Riot police flanked by a water cannon watched quietly, while inside Santrich was believed to have initiated a hunger strike to demand his release, according to his lawyer.

Colombian President Juan Manuel Santos defended the arrest on a US warrant as necessary to maintain the credibility of the peace accord, which Colombians overwhelmingly consider too generous to rebels responsible for atrocities committed during five decades of bloody, armed conflict.

“My hand won’t tremble to authorize the extradition,” Santos said in a nationally televised address, in which he tried to reassure demobilized fighters that they have nothing to fear as long as they uphold their commitments under the 2016 peace accord. “This is what the Colombian people demand. In this aspect, there can’t be any room for tolerance or weakness.”

Santrich, who joined the guerrilla movement in his 20s and gradually rose into its central command structure, was one of the first rebel leaders to bet on peace.

He went to Norway in 2012 to begin negotiations with Colombia’s government and then participated in talks that continued the next four years in Cuba, where he earned a reputation as being a hard-line ideologue.

He was picked up Monday at a Bogota residence on charges filed in a New York federal court alleging he conspired with three others to smuggle several tonnes of cocaine into the US with a wholesale value of US$15 million, or US$320 million when broken up and sold on US streets.

According to an International Criminal Police Organization notice, Santrich met with cocaine buyers at his residence on Nov. 2 last year — one day after one of his coconspirators delivered a 5kg sample of the narcotic to them at a hotel lobby in Bogota.

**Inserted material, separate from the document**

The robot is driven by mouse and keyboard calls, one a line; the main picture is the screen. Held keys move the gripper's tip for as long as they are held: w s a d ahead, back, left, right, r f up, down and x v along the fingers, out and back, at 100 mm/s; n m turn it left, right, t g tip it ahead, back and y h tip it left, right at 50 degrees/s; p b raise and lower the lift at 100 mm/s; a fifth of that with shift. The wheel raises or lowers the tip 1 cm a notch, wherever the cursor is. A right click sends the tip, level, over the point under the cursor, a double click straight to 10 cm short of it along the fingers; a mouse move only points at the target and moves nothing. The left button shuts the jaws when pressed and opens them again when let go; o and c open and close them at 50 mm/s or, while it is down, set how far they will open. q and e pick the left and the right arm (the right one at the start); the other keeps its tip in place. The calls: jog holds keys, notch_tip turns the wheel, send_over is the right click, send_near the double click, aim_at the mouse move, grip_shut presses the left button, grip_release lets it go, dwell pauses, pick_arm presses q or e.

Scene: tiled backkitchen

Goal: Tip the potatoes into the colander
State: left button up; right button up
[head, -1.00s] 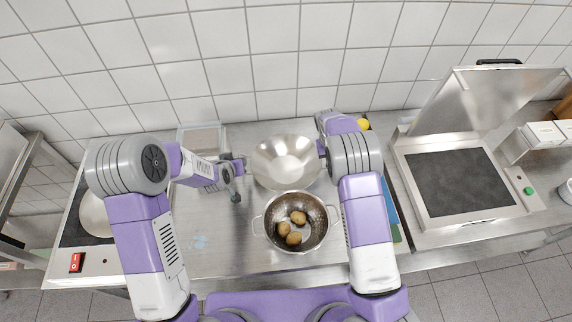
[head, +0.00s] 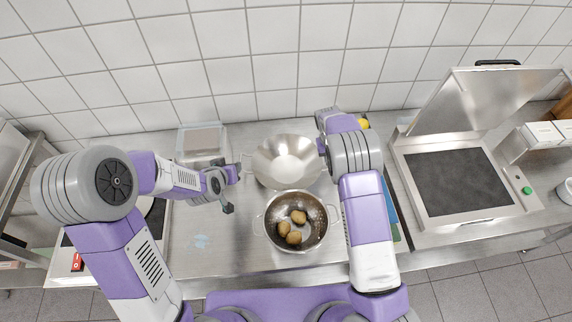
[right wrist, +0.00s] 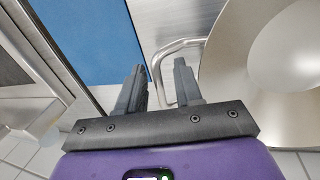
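The colander (head: 274,237), a steel bowl with two side handles, stands on the steel table and holds several brown potatoes (head: 298,216). Behind it stands a wide steel bowl (head: 285,165) with side handles; no potatoes show in it. My left gripper (head: 234,190) is open and empty, left of the wide bowl and apart from it. My right gripper (right wrist: 158,80) is at the wide bowl's right side; in the head view my arm hides it. In the right wrist view its fingers stand apart, with the bowl's wire handle (right wrist: 158,68) between them.
A clear container (head: 202,138) stands at the back left. A blue board (right wrist: 90,38) lies right of the wide bowl, beside a yellow item (head: 363,124). An open-lidded griddle (head: 457,183) is on the right.

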During the meeting and subsequent negotiations, he and his coconspirators allegedly discussed plans for a 10 tonne drug shipment to the US, boasting that they had access to cocaine laboratories and US-registered airplanes to produce and transport the drugs inside Colombia, the world’s largest producer of the illegal narcotic.

Even before details of the arrest were known, FARC leaders condemned it as a setup that would undermine almost 7,000 demobilized rebel fighters’ trust in the peace process.

“This is the worst moment that the peace process has gone through,” said a former rebel leader known as Ivan Marquez, who served as chief negotiator during the peace talks.